**TASK REQUIREMENTS**
Output each line exactly as it appears, skipping any embedded picture.

**DATASET CONTENT**
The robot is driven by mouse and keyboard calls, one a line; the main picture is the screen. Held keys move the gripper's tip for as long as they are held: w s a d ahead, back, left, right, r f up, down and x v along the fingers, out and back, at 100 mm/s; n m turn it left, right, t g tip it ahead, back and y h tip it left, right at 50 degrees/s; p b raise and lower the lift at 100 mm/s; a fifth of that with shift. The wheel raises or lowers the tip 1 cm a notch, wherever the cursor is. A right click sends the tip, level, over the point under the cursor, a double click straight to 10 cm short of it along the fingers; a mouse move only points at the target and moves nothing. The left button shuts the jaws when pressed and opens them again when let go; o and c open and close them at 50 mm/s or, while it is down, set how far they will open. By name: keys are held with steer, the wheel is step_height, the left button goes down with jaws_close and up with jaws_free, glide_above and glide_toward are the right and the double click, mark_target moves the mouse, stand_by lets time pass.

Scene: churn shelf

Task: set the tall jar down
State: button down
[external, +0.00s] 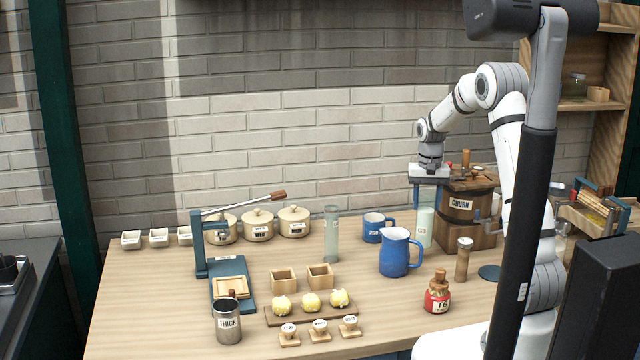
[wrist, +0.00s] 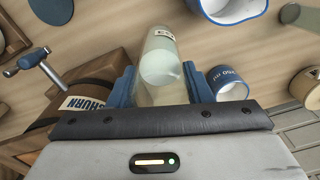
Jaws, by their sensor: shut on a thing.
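The tall jar (external: 425,228) is a clear glass cylinder with pale whitish-green contents and a small white label. It is upright between the blue fingers of my gripper (external: 426,198), just left of the wooden churn. In the wrist view the jar (wrist: 161,62) lies between the two blue fingertips, and my gripper (wrist: 161,88) is shut on it. Its base is at or very near the tabletop (external: 150,290); I cannot tell whether it touches.
The wooden churn (external: 468,212) stands close on the right. A blue mug (external: 373,229) and blue pitcher (external: 394,256) stand close on the left and front. Another tall glass (external: 331,236) stands farther left.

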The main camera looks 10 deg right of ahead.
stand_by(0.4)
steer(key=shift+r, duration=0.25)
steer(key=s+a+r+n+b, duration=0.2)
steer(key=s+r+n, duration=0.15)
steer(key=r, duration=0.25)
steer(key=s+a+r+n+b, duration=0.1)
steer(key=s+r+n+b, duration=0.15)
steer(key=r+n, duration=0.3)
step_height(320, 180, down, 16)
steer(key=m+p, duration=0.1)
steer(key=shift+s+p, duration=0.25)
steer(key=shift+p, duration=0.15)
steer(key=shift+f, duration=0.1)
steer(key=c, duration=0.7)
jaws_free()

**EXPECTED OUTPUT**
The robot is driven by mouse and keyboard calls, one a line; the main picture is the screen. Held keys move the gripper's tip for as long as they are held: w s a d ahead, back, left, right, r f up, down and x v along the fingers, out and back, at 100 mm/s; n m turn it left, right, t g tip it ahead, back and y h tip it left, right at 50 degrees/s; p b raise and lower the lift at 100 mm/s; a fifth of that with shift. The wheel raises or lowers the tip 1 cm a notch, wherever the cursor is. A right click sends the tip, level, over the point under the cursor, a double click straight to 10 cm short of it along the fingers; a mouse move only points at the target and moves nothing. The left button shuts the jaws when pressed and opens them again when let go; o and c open and close them at 50 mm/s or, while it is down, set how far they will open. By name: keys are held with steer, the wheel is step_height, the left button goes down with jaws_close and up with jaws_free, glide_above and glide_toward are the right and the double click, mark_target moves the mouse, stand_by lets time pass.

Scene: churn shelf

Task: set the tall jar down
State: button down
[external, +0.00s] 
[wrist, +0.00s] 
Jaws, by their sensor: shut on a thing.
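The tall jar (external: 425,228) is a clear glass cylinder with pale whitish-green contents and a small white label. It is upright between the blue fingers of my gripper (external: 426,198), just left of the wooden churn. In the wrist view the jar (wrist: 161,62) lies between the two blue fingertips, and my gripper (wrist: 161,88) is shut on it. Its base is at or very near the tabletop (external: 150,290); I cannot tell whether it touches.
The wooden churn (external: 468,212) stands close on the right. A blue mug (external: 373,229) and blue pitcher (external: 394,256) stand close on the left and front. Another tall glass (external: 331,236) stands farther left.

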The main camera looks 10 deg right of ahead.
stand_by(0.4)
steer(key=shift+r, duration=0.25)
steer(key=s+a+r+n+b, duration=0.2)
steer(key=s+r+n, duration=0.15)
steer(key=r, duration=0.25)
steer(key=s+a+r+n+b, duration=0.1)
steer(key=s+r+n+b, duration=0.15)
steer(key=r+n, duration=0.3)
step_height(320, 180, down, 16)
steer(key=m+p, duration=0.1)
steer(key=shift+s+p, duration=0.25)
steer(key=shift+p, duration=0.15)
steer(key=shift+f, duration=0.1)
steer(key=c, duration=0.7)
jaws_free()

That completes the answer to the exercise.